# [Exercise brief]
Return every record below exactly as written, omitting any pictures.

::::

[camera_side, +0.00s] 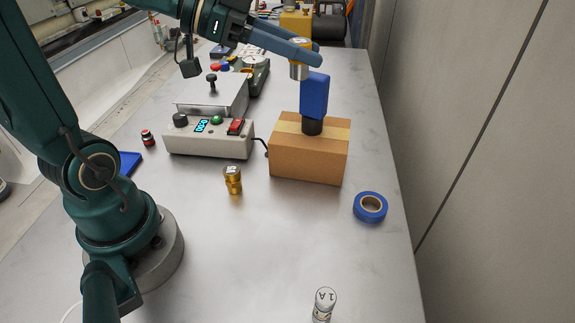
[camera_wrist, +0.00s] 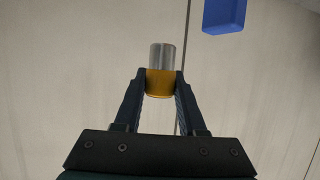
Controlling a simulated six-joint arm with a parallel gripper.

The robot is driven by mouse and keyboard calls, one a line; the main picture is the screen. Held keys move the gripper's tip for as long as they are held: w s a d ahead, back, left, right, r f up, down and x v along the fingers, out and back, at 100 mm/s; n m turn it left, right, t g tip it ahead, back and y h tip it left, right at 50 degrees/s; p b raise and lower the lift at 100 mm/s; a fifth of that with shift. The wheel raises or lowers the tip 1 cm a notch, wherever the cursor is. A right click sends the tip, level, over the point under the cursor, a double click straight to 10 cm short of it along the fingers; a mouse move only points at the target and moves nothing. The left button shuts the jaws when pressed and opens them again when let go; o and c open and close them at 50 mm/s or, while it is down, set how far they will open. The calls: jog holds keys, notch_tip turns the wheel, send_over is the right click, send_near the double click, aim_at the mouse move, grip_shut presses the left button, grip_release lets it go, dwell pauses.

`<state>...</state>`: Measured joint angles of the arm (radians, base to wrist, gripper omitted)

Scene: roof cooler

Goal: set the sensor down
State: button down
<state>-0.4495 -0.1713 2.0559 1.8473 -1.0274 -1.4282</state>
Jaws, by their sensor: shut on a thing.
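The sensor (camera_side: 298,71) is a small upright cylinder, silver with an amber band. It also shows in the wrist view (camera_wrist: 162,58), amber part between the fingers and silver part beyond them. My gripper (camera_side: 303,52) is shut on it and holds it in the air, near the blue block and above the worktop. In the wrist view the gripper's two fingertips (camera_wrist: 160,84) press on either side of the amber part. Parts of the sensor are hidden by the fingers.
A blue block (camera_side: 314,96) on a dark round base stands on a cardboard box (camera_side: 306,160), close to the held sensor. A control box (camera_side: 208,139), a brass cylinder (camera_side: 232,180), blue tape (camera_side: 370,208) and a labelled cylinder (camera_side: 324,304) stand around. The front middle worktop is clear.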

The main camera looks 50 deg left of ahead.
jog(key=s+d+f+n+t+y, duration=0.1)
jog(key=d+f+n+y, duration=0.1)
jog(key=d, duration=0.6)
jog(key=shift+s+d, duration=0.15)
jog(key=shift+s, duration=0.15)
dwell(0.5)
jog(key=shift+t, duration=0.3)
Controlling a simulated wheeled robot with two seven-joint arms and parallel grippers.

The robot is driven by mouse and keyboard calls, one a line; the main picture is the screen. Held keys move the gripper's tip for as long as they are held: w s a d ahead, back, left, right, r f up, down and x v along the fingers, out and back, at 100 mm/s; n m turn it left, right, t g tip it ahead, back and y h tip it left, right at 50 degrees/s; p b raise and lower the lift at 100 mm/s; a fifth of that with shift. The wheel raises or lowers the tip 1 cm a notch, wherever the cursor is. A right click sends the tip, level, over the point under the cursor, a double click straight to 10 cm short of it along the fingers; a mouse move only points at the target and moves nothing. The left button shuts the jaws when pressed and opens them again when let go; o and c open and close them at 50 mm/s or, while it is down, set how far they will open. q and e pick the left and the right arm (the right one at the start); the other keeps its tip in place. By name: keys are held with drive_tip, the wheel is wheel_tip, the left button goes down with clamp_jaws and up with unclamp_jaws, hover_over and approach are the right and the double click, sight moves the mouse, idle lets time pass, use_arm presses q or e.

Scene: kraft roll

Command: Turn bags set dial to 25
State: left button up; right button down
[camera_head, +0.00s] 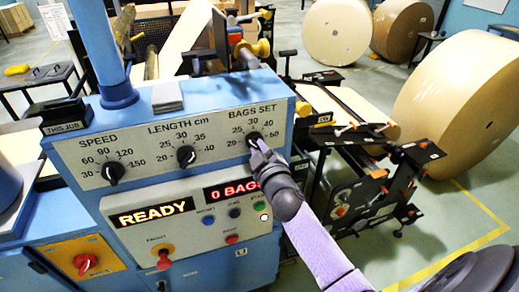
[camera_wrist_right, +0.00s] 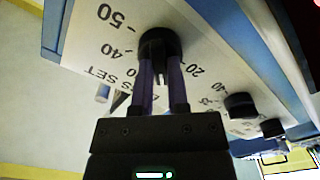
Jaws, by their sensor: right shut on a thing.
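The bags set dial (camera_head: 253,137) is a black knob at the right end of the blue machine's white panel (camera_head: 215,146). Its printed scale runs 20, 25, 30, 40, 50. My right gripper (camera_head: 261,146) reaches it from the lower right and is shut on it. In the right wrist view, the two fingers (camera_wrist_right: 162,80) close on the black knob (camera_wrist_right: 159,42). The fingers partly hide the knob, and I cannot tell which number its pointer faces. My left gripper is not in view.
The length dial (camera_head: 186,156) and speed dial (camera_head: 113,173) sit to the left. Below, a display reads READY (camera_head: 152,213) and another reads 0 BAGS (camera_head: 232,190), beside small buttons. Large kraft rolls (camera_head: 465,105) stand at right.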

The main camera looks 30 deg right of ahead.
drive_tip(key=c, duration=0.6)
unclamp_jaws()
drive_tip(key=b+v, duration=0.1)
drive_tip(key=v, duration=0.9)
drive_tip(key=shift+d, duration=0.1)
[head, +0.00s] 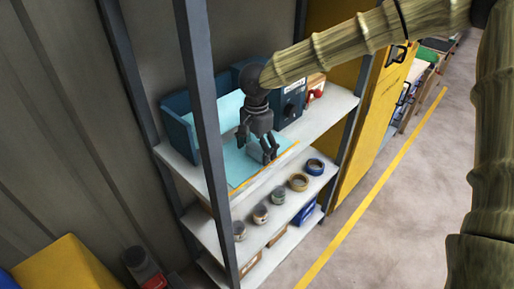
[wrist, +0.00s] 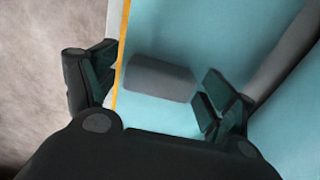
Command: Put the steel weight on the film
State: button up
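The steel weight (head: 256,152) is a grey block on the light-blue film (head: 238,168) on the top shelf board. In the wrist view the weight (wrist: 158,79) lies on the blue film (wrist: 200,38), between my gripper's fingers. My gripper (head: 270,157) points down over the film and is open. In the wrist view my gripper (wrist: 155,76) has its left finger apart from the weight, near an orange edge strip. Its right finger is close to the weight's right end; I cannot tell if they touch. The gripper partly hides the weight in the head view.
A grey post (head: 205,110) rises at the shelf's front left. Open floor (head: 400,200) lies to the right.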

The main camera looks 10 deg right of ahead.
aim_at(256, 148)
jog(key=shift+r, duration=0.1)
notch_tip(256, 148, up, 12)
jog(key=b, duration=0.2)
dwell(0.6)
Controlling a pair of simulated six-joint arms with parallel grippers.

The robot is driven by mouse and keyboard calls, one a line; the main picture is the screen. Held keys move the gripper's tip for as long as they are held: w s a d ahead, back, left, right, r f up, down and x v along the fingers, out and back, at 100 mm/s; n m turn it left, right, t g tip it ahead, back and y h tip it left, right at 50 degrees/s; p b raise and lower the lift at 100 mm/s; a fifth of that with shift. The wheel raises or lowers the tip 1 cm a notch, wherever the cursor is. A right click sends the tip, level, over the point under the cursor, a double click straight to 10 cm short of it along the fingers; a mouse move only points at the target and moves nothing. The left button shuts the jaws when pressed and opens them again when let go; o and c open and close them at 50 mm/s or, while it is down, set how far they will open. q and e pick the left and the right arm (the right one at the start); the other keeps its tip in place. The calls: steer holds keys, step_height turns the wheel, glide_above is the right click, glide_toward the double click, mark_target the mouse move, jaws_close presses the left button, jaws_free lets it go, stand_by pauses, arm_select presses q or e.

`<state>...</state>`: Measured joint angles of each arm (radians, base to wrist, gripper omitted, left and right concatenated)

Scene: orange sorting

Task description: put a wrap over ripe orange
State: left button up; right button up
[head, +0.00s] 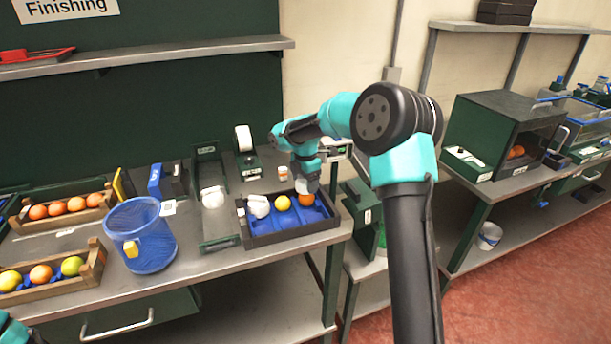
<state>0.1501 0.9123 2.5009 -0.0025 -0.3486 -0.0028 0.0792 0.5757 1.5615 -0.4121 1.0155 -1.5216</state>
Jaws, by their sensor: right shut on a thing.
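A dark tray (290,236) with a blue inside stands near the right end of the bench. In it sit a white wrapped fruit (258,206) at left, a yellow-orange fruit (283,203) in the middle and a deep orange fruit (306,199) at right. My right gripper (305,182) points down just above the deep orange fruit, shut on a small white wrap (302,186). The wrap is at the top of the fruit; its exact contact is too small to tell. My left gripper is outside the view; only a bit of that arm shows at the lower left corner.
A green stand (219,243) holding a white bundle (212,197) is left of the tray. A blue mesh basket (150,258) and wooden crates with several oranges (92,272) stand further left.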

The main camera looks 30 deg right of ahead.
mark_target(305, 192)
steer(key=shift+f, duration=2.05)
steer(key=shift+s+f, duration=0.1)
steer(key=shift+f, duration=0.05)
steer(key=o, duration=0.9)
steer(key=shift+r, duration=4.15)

::::

# [Worked solution]
[camera_side, +0.00s] 
[camera_wrist, +0.00s] 
Controlling a simulated six-joint arm with a parallel gripper.

The robot is driven by mouse and keyboard calls, one a line; the main picture is the screen. Held keys move the gripper's tip for as long as they are held: w s a d ahead, back, left, right, r f up, down and x v along the fingers, out and back, at 100 mm/s; n m turn it left, right, t g tip it ahead, back and y h tip it left, right at 50 degrees/s; p b raise and lower the lift at 100 mm/s; a fifth of that with shift. The wheel raises or lowers the tip 1 cm a notch, wherever the cursor is. A right click sends the tip, level, over the point under the cursor, a double click straight to 10 cm short of it along the fingers; a mouse move only points at the target and moves nothing. The left button shuts the jaws when pressed and opens them again when let go; o and c open and close them at 50 mm/s or, while it is down, set how far they will open. The calls: jog holds keys, notch_tip turns the wheel, send_over is the right click, send_near the double click, aim_at the mouse move, grip_shut presses the left button, grip_release lets it go, dwell pauses.

`<state>...</state>`: Measured joint angles of the arm (radians, base to wrist, gripper omitted)

Scene: roof cooler

Goal: set the sensor down
State: button down
<state>-0.4495 -0.1713 2.0559 1.8473 -1.0274 -1.4282</state>
Jaws, by their sensor: shut on a thing.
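The sensor (camera_side: 298,71) is a small upright cylinder, silver with an amber band. It also shows in the wrist view (camera_wrist: 162,58), amber part between the fingers and silver part beyond them. My gripper (camera_side: 303,52) is shut on it and holds it in the air, near the blue block and above the worktop. In the wrist view the gripper's two fingertips (camera_wrist: 160,84) press on either side of the amber part. Parts of the sensor are hidden by the fingers.
A blue block (camera_side: 314,96) on a dark round base stands on a cardboard box (camera_side: 306,160), close to the held sensor. A control box (camera_side: 208,139), a brass cylinder (camera_side: 232,180), blue tape (camera_side: 370,208) and a labelled cylinder (camera_side: 324,304) stand around. The front middle worktop is clear.

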The main camera looks 50 deg left of ahead.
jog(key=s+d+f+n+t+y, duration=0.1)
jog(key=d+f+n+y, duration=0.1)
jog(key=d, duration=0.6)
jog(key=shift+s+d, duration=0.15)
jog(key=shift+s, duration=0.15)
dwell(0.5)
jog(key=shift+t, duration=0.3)
Controlling a simulated wheeled robot with two seven-joint arms and parallel grippers.

The robot is driven by mouse and keyboard calls, one a line; the main picture is the screen. Held keys move the gripper's tip for as long as they are held: w s a d ahead, back, left, right, r f up, down and x v along the fingers, out and back, at 100 mm/s; n m turn it left, right, t g tip it ahead, back and y h tip it left, right at 50 degrees/s; p b raise and lower the lift at 100 mm/s; a fifth of that with shift. The wheel raises or lowers the tip 1 cm a notch, wherever the cursor is. A right click sends the tip, level, over the point under the cursor, a double click straight to 10 cm short of it along the fingers; a mouse move only points at the target and moves nothing. The left button shuts the jaws when pressed and opens them again when let go; o and c open and close them at 50 mm/s or, while it is down, set how far they will open. q and e pick the left and the right arm (the right one at the start); the other keeps its tip in place. By name: keys are held with drive_tip, the wheel is wheel_tip, the left button goes down with clamp_jaws and up with unclamp_jaws, hover_over and approach are the right and the double click, sight moves the mouse, idle lets time pass, use_arm presses q or e.

Scene: kraft roll

Command: Turn bags set dial to 25
State: left button up; right button down
[camera_head, +0.00s] 
[camera_wrist_right, +0.00s] 
Jaws, by their sensor: right shut on a thing.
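The bags set dial (camera_head: 253,137) is a black knob at the right end of the blue machine's white panel (camera_head: 215,146). Its printed scale runs 20, 25, 30, 40, 50. My right gripper (camera_head: 261,146) reaches it from the lower right and is shut on it. In the right wrist view, the two fingers (camera_wrist_right: 162,80) close on the black knob (camera_wrist_right: 159,42). The fingers partly hide the knob, and I cannot tell which number its pointer faces. My left gripper is not in view.
The length dial (camera_head: 186,156) and speed dial (camera_head: 113,173) sit to the left. Below, a display reads READY (camera_head: 152,213) and another reads 0 BAGS (camera_head: 232,190), beside small buttons. Large kraft rolls (camera_head: 465,105) stand at right.

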The main camera looks 30 deg right of ahead.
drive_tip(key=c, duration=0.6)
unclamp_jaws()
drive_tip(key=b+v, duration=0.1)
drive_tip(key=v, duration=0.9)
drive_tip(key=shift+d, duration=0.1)
[head, +0.00s] 
[wrist, +0.00s] 
Command: Put the steel weight on the film
State: button up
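The steel weight (head: 256,152) is a grey block on the light-blue film (head: 238,168) on the top shelf board. In the wrist view the weight (wrist: 158,79) lies on the blue film (wrist: 200,38), between my gripper's fingers. My gripper (head: 270,157) points down over the film and is open. In the wrist view my gripper (wrist: 155,76) has its left finger apart from the weight, near an orange edge strip. Its right finger is close to the weight's right end; I cannot tell if they touch. The gripper partly hides the weight in the head view.
A grey post (head: 205,110) rises at the shelf's front left. Open floor (head: 400,200) lies to the right.

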The main camera looks 10 deg right of ahead.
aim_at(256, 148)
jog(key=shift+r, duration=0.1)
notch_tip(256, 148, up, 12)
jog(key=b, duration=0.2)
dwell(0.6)
Controlling a pair of simulated six-joint arms with parallel grippers.

The robot is driven by mouse and keyboard calls, one a line; the main picture is the screen. Held keys move the gripper's tip for as long as they are held: w s a d ahead, back, left, right, r f up, down and x v along the fingers, out and back, at 100 mm/s; n m turn it left, right, t g tip it ahead, back and y h tip it left, right at 50 degrees/s; p b raise and lower the lift at 100 mm/s; a fifth of that with shift. The wheel raises or lowers the tip 1 cm a notch, wherever the cursor is. A right click sends the tip, level, over the point under the cursor, a double click straight to 10 cm short of it along the fingers; a mouse move only points at the target and moves nothing. The left button shuts the jaws when pressed and opens them again when let go; o and c open and close them at 50 mm/s or, while it is down, set how far they will open. q and e pick the left and the right arm (the right one at the start); the other keeps its tip in place. The calls: steer holds keys, step_height turns the wheel, glide_above is the right click, glide_toward the double click, mark_target the mouse move, jaws_close presses the left button, jaws_free lets it go, stand_by pauses, arm_select presses q or e.

`<state>...</state>`: Measured joint angles of each arm (radians, base to wrist, gripper omitted, left and right concatenated)

Scene: orange sorting

Task description: put a wrap over ripe orange
State: left button up; right button up
[head, +0.00s] 
<state>0.1501 0.9123 2.5009 -0.0025 -0.3486 -0.0028 0.0792 0.5757 1.5615 -0.4121 1.0155 -1.5216</state>
Jaws, by their sensor: right shut on a thing.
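A dark tray (290,236) with a blue inside stands near the right end of the bench. In it sit a white wrapped fruit (258,206) at left, a yellow-orange fruit (283,203) in the middle and a deep orange fruit (306,199) at right. My right gripper (305,182) points down just above the deep orange fruit, shut on a small white wrap (302,186). The wrap is at the top of the fruit; its exact contact is too small to tell. My left gripper is outside the view; only a bit of that arm shows at the lower left corner.
A green stand (219,243) holding a white bundle (212,197) is left of the tray. A blue mesh basket (150,258) and wooden crates with several oranges (92,272) stand further left.

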The main camera looks 30 deg right of ahead.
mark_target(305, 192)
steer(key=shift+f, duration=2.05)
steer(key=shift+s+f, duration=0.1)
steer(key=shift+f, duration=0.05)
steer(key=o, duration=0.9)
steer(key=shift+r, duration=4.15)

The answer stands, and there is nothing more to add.